START DATA ENTRIES

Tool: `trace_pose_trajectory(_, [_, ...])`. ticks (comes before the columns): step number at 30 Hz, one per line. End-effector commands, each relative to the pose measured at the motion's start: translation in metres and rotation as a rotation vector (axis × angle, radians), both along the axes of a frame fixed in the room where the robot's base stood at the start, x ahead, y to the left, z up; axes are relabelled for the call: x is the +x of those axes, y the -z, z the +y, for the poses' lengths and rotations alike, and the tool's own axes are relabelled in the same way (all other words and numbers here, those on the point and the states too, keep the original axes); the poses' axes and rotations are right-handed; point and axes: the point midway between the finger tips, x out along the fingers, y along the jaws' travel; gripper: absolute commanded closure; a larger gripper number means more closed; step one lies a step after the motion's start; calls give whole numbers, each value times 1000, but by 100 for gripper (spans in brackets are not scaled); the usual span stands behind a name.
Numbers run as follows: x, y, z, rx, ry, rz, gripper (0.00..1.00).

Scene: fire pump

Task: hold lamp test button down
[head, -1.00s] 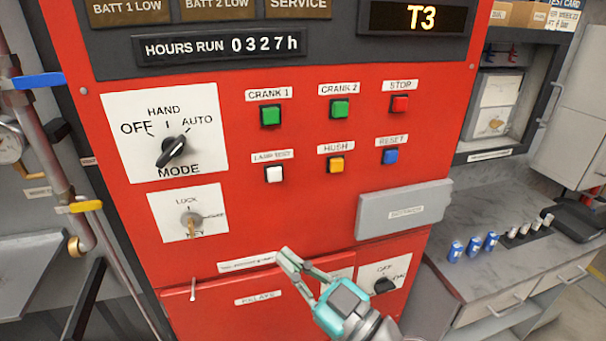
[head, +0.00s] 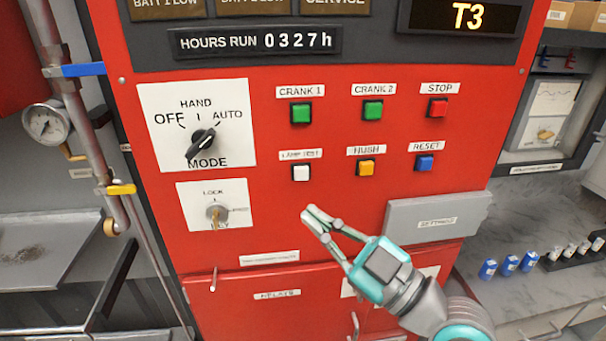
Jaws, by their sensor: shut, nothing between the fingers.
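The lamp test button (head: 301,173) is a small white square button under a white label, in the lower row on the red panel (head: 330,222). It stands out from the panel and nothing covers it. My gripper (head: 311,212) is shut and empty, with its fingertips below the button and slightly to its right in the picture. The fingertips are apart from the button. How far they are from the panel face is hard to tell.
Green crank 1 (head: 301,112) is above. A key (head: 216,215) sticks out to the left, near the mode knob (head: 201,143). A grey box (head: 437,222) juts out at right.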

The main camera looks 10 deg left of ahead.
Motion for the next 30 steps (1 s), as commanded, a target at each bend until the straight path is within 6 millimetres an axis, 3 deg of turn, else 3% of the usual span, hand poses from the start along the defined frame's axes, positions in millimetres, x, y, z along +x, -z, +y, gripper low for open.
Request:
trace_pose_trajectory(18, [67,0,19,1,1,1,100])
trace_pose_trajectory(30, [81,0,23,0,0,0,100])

END DATA ENTRIES
START DATA ENTRIES

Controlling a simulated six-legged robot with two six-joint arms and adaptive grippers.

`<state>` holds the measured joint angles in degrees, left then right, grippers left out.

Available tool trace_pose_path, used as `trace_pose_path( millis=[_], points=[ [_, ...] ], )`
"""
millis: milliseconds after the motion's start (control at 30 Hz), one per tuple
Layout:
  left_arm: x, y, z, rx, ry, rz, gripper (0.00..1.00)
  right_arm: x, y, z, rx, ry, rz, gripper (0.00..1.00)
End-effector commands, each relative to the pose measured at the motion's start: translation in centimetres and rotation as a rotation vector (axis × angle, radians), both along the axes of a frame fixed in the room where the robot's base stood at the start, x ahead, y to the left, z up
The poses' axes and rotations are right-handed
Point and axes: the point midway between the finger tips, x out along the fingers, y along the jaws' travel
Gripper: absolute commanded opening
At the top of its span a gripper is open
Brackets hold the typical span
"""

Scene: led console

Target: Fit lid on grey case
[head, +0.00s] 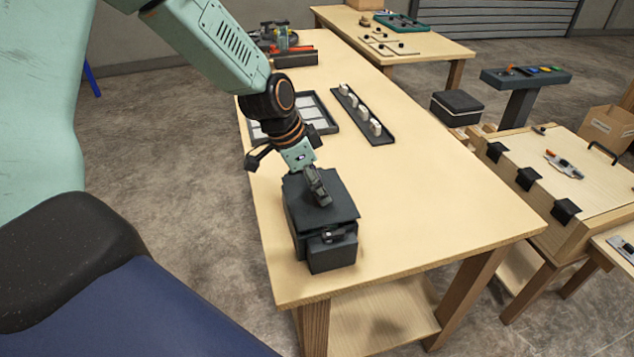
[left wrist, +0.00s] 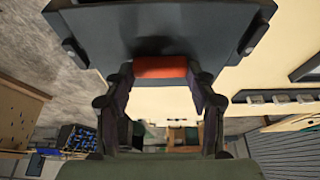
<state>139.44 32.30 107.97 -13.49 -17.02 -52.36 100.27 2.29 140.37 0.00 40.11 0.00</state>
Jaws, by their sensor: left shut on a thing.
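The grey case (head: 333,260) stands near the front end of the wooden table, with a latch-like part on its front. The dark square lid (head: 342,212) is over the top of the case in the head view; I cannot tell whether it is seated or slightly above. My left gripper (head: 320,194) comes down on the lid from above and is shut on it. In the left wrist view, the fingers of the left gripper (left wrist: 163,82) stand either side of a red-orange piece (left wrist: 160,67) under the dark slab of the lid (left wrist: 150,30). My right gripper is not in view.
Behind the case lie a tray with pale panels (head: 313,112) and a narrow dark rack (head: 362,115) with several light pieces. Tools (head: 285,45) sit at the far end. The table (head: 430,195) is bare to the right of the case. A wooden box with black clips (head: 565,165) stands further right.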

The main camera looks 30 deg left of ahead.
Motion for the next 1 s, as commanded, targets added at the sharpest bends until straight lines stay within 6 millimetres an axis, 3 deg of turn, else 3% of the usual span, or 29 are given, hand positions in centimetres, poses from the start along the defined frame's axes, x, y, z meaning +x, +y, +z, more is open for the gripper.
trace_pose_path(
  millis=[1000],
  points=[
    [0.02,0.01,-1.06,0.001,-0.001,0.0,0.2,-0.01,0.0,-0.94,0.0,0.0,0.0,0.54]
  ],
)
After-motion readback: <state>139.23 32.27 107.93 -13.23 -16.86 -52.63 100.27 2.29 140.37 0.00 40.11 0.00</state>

END DATA ENTRIES
START DATA ENTRIES

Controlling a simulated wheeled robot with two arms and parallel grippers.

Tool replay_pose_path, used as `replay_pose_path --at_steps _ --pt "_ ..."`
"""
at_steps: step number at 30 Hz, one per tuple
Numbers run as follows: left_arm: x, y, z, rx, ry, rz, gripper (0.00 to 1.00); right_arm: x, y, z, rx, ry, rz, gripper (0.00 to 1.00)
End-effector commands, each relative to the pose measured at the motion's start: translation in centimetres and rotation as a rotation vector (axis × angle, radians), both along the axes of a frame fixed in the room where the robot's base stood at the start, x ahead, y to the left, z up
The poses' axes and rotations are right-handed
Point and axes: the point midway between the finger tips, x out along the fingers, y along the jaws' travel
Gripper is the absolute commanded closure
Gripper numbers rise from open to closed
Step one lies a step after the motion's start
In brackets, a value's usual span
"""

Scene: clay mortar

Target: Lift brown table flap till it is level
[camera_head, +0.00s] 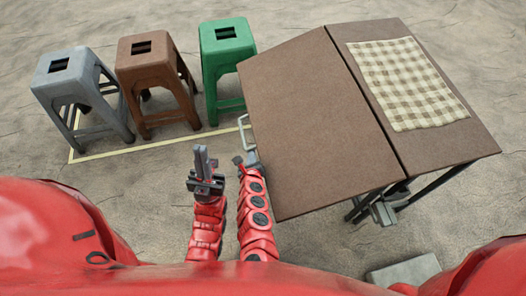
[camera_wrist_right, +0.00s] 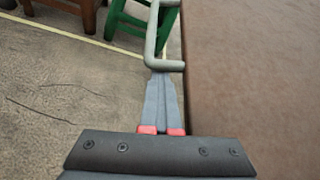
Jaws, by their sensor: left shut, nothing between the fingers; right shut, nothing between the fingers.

END DATA ENTRIES

__WORK TO DO__: Select every line where the word "follows" occurs.

__TASK OUTPUT__:
Numbers run as follows: x, y, z, rx, ry, rz, gripper (0.00..1.00).
Numbers run as follows: left_arm: x, y, z, rx, ry, rz, gripper (0.00 to 1.00); right_arm: x, y, z, rx, ry, rz, gripper (0.00 to 1.00)

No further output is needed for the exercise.